この調査は福祉作業所などの団体「きょうされん」が、去年7月からことし2月にかけて加盟する全国の作業所などの協力を得て行い、知的障害者と身体障害者、それに精神障害者など、1万4000人余りから回答を得ました。
まず、生活保護を受けているかどうかを尋ねたところ、「受けている」が11%、「受けていない」が89%でした。「生活保護を受給していない」と答えた人に障害年金に作業所から受け取る工賃などを合わせた年収の総額を聞いたところ、61%が「100万円以下」と答え、合わせて98%が「年収200万円以下」という結果となりました。
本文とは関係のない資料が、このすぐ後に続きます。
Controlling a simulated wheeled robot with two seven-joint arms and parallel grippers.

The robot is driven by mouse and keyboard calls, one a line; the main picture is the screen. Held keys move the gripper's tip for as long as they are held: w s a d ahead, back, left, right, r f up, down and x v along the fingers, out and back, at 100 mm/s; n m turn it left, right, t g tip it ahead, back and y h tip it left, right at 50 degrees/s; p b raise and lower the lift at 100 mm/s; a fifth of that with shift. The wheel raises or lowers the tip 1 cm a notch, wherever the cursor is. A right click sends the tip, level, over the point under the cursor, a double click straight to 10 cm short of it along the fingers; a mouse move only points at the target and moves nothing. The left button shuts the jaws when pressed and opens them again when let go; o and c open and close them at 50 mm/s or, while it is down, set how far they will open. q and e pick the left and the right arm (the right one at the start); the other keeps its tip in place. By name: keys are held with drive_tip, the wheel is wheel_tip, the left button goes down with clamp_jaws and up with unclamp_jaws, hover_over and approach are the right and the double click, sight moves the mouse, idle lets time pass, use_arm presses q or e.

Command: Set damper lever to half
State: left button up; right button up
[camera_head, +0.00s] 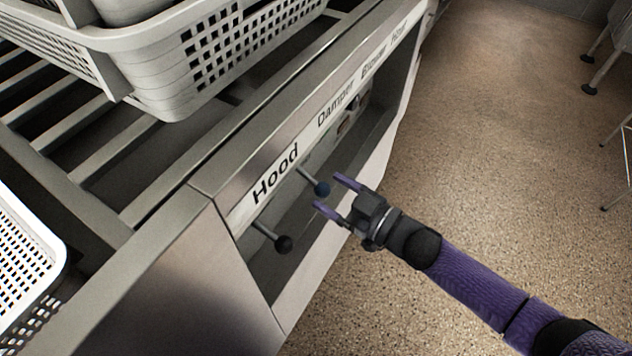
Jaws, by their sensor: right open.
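A second lever with a black knob (284,244) sits nearer, below the "Hood" label (275,174). Which lever belongs to which label is not certain. My left gripper is not in view.
Perforated white baskets stand on the slatted metal rack (108,150), one large basket (215,65) at the top and another (22,262) at the left. Further small controls (352,103) sit along the panel, too small to tell. Speckled floor (470,190) lies open at the right.

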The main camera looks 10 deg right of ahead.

団体によりますと、調査に答えた障害者の平均年齢は41歳でしたが、半数余りが「親と同居している」と答え、年齢が高くなってからも親が生計を支えているケースが多いとみられています。
「きょうされん」の藤井克徳専務理事は「障害のあるなしにかかわらず、自立して社会参加していくための経済的基盤が不十分だ。国には障害者個人の所得保障の確立を求めたい」と話しています。
これについて厚生労働省は「障害者が地域で暮らしていけるように、就労の支援や工賃の引き上げなどを進める一方、介護などの福祉サービスを受ける際の負担の軽減にも引き続き取り組みたい」と話しています。